Work to be completed: Leave out the pictures and repeat exactly the lines between the one containing "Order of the" and the one containing "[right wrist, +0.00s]", inclusive.

Items:
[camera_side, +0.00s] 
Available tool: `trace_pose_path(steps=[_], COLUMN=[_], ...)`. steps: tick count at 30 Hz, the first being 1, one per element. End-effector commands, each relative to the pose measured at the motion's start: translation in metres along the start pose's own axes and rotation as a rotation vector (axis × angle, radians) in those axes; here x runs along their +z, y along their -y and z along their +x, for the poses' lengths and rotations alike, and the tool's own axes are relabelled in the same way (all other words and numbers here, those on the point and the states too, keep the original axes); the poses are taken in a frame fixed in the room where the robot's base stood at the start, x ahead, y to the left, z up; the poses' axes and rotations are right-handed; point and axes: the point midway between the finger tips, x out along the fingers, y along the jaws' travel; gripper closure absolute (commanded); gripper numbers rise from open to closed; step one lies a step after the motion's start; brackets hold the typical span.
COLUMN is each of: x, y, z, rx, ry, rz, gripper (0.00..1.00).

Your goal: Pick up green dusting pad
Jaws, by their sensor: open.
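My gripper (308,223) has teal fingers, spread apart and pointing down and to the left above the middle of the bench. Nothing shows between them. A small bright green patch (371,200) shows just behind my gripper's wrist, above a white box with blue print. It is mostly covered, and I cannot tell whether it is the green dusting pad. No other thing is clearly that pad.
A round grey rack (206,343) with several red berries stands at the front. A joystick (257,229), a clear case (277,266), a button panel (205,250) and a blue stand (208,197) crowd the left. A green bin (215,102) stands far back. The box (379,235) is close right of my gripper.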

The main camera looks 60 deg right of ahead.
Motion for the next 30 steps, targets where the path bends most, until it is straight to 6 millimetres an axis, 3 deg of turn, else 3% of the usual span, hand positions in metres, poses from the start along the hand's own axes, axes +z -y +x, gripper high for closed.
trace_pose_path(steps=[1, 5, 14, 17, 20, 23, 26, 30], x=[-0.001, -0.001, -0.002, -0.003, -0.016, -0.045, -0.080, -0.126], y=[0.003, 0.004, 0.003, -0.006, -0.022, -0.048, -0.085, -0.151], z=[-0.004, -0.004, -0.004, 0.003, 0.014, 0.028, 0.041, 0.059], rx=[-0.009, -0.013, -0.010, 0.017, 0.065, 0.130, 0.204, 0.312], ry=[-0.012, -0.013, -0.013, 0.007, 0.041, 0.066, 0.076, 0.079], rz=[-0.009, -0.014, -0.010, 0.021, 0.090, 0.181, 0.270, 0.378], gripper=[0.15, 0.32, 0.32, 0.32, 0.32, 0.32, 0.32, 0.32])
* * *
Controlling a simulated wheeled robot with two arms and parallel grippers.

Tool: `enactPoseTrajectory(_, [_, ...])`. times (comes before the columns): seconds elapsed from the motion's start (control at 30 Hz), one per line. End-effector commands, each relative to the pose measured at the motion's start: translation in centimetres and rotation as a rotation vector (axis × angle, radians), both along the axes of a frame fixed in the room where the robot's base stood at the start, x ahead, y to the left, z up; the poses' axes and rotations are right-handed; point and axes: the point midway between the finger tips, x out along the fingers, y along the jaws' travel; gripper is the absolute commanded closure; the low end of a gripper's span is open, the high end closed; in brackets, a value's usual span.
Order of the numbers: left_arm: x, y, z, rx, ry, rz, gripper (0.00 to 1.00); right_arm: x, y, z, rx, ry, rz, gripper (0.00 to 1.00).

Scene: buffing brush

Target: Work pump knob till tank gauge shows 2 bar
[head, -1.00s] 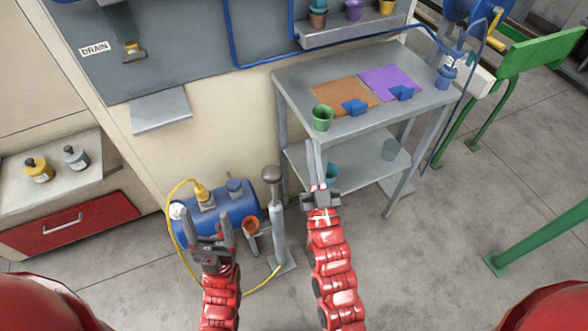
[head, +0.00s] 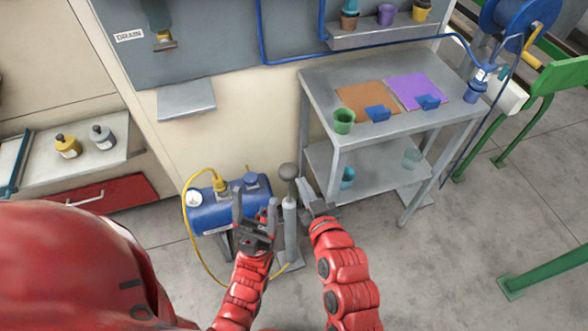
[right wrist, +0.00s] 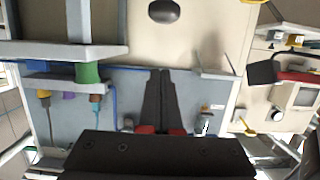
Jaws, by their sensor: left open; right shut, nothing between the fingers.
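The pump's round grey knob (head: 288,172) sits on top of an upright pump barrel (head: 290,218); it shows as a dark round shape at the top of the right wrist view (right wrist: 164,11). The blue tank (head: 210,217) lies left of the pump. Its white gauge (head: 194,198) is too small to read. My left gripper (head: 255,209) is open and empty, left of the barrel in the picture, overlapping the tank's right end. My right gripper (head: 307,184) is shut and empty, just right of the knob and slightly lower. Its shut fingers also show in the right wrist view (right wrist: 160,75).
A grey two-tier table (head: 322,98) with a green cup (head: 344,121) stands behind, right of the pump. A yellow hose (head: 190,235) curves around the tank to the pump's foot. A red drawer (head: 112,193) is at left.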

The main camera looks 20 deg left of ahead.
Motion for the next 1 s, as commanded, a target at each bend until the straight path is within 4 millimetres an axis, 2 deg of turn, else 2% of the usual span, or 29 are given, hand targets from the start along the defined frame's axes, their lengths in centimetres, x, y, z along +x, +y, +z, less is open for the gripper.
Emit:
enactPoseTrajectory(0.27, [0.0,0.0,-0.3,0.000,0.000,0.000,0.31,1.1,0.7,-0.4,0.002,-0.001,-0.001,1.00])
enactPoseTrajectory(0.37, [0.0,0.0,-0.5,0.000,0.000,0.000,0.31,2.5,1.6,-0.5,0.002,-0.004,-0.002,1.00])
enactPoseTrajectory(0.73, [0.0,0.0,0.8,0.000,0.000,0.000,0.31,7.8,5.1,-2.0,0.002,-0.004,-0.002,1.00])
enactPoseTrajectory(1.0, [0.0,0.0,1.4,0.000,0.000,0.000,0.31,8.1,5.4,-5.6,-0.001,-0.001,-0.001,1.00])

The answer:
Order of the numbers: left_arm: x, y, z, rx, ry, rz, gripper (0.00 to 1.00); right_arm: x, y, z, rx, ry, rz, gripper (0.00 to 1.00).

Scene: buffing brush

Target: Work pump knob till tank gauge shows 2 bar
[head, -1.00s] 
[head, +0.00s] 
[right wrist, +0.00s] 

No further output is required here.